Estimated cost – $0-50 (fuel and variable ticket prices)
11 – DIY a Water Table
If you have babies or toddlers, they’ll love a water table. It really doesn’t matter how fancy it is. Our Little Guy likes mud puddles, so he is thrilled when he sees the water table I DIY’d.
All you need is a plastic tub (we used a tub we already had that is missing its lid), scoops, plastic animals, sponges, and water! Really you can put anything you want in a water table or tub. It is whatever keeps your little one entertained.
Estimated cost – $0-$10 depending on supplies purchased
12 – Make Your Own Bath Bombs
If you don’t mind making a mess and have a few hours, bath bombs are a great DIY. I don’t personally have an awesome recipe, but Tweak & Tinker has a tutorial that I love. I didn’t use a bath bomb mold, but used a measuring cup instead to press my mixture into. It worked great!
Estimated cost – $5-$15
13 – Host a Dessert Tasting Party (or a “whatever food or drink you want” tasting party)

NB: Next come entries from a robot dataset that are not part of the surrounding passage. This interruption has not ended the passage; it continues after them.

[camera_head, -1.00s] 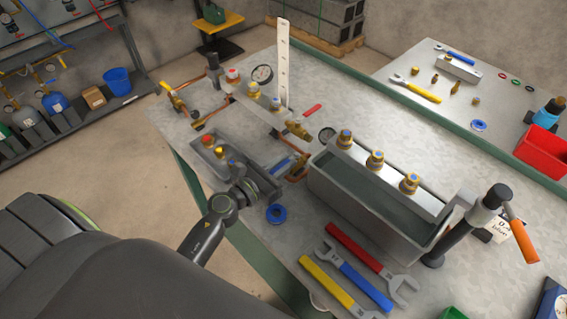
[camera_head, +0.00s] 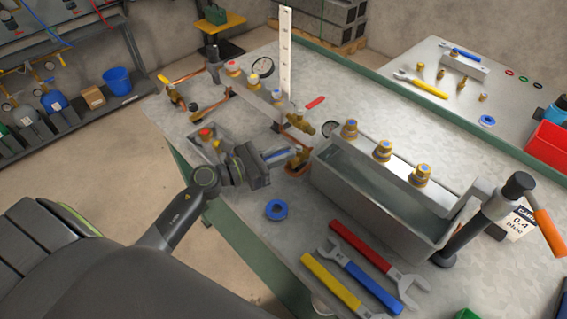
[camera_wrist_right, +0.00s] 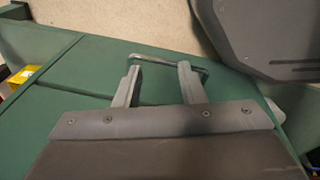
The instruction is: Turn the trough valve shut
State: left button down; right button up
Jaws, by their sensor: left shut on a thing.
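A valve with a brass body (camera_head: 298,160) and a blue lever (camera_head: 277,153) sits at the left end of the long grey water trough (camera_head: 365,208). My left gripper (camera_head: 272,160) is at this valve, shut on its blue lever. The fingers partly hide the lever, so its exact angle is hard to tell. My right gripper (camera_wrist_right: 158,85) shows in the right wrist view with its fingers apart and nothing between them. It is over a green panel with a dark bar handle (camera_wrist_right: 165,60) just beyond the fingertips.
A red-levered brass valve (camera_head: 304,124) stands behind the blue one. A small grey tray (camera_head: 205,133) with fittings is left of my left gripper. A blue ring (camera_head: 275,210) and red (camera_head: 365,245), blue and yellow wrenches lie in front. A black post with an orange handle (camera_head: 548,230) stands right.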

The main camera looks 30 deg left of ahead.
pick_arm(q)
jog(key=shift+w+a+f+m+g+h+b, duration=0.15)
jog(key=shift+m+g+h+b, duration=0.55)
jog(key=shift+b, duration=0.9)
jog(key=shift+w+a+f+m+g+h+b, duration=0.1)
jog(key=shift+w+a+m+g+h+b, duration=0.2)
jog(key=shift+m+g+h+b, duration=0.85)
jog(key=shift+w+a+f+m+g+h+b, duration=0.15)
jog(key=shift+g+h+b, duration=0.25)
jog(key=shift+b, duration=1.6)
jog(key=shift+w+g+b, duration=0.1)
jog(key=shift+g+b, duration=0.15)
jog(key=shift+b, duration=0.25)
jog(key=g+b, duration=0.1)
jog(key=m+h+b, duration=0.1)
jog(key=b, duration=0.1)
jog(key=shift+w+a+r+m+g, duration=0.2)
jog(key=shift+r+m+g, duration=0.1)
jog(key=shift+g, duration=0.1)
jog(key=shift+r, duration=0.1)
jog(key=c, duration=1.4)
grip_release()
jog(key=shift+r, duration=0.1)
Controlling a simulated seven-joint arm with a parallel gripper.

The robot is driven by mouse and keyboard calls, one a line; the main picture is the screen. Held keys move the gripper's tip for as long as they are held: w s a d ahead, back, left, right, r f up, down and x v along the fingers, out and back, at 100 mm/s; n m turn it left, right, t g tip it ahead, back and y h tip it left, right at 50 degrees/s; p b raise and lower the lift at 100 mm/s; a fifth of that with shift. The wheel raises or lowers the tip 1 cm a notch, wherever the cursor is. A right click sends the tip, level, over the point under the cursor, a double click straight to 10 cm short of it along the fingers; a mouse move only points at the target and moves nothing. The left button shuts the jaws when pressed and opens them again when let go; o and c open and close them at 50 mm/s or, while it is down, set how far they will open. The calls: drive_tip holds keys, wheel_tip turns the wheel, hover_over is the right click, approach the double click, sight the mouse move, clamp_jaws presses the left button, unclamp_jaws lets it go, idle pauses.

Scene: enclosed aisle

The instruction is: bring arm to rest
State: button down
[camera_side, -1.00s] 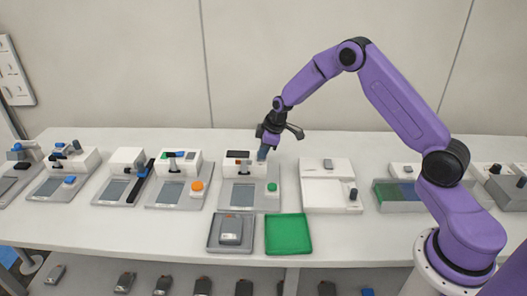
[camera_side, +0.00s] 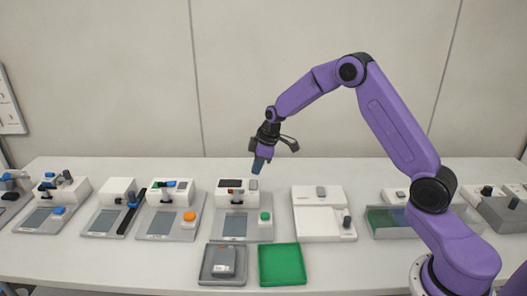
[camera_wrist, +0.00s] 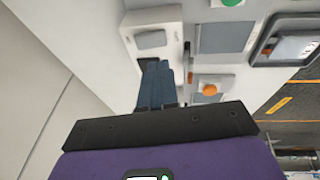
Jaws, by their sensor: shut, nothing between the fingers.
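My purple arm reaches in from the right in the side view. My gripper (camera_side: 256,168) points down and is shut with nothing in it. It hangs in the air above the back of the white and grey device with the green button (camera_side: 265,217), clear of its top. In the wrist view my gripper's dark blue fingers (camera_wrist: 155,85) lie together. That device's white housing (camera_wrist: 150,40) lies beyond their tips there, with its grey screen (camera_wrist: 225,37) to the right.
More devices stand in a row, one with an orange button (camera_side: 190,217). A grey tray (camera_side: 205,281) holding a grey item and an empty green tray (camera_side: 282,265) lie in front. A white box (camera_side: 318,222) stands right. The back wall is plain; the air above the bench (camera_side: 330,172) looks free.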

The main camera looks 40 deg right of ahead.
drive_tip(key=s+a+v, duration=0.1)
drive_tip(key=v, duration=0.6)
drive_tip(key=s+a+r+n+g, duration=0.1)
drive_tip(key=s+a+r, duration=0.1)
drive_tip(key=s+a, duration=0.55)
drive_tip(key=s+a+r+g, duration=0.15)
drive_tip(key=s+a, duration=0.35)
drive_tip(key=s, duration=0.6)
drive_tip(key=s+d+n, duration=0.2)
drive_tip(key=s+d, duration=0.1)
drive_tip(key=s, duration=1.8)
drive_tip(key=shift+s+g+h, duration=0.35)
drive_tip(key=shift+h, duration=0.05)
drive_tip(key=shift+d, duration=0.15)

Potlucks are an awesome frugal thing to do this summer. It doesn’t even have to be a dinner potluck. Plan an afternoon with friends tasting each others’ desserts (or whatever you decide to make). Make it a contest if your kids are involved and vote for the best dish!
Estimated cost – $5-$15
14 – Join Your Library’s Summer Reading Program
Most library systems have a summer reading program for all age groups (even adults). Gone are the days of filling in a booklet with the date and book you read. It’s all online for most libraries. Lots of programs even offer prizes and coupons at the end!
Estimated cost – $0
15 – Find Other Programs at Your Local Library to Enjoy
We love our library! They offer loads of activities every week for us to enjoy. I take Little Guy to story time and let him play with the other kids afterwards. Our library also has adult writing classes and financial literacy classes as well. They have something for everyone. Don’t be afraid to ask the librarian what’s happening this summer!
Estimated cost – $0
So enjoy your frugal summer – you deserve it! Spending less will allow you the time to stop and connect with the people you love the most.